**Do this**:
Write out exactly the lines from the one with "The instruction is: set" through the last line. Pictures stay out.

**Data**:
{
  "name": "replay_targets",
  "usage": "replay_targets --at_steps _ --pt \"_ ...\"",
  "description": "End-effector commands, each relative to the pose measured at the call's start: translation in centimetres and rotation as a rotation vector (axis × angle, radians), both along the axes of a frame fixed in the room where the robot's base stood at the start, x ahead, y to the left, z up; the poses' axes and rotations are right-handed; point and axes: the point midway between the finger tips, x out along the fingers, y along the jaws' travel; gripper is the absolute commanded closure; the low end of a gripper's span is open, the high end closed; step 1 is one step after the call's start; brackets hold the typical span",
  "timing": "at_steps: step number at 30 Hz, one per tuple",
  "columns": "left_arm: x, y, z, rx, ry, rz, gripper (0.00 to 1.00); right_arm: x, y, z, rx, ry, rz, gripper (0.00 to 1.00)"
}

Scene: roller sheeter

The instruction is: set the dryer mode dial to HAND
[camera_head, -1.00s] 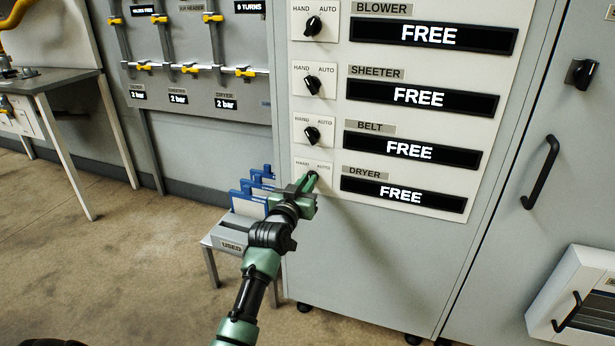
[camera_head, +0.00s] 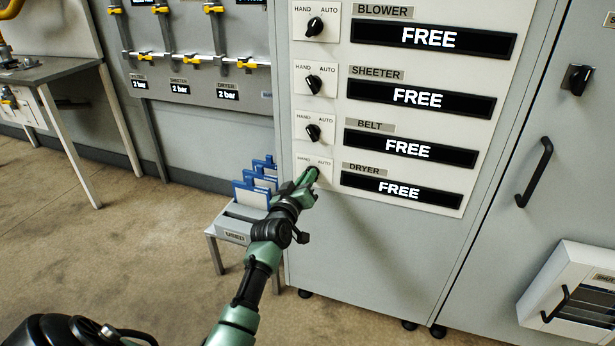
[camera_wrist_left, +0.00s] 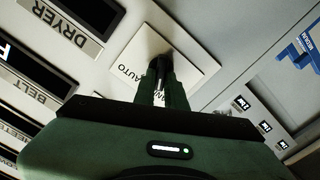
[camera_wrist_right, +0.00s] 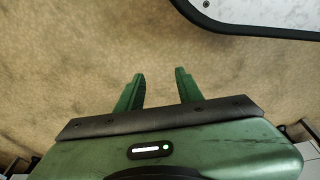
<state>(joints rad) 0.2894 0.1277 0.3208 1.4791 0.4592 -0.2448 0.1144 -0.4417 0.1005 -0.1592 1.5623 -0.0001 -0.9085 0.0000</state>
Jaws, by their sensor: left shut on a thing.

**Answer to this exercise**:
The instruction is: set the dryer mode dial to HAND
[camera_head, -1.00s] 
[camera_head, +0.00s] 
[camera_wrist_left, +0.00s] 
[camera_wrist_right, +0.00s] 
<state>(joints rad) 0.2894 0.1277 0.3208 1.4791 0.4592 -0.2448 0.1144 -0.4417 0.1005 -0.1592 1.5623 -0.0001 -0.9085 0.0000</state>
Jaws, by their sensor: left shut on a thing.

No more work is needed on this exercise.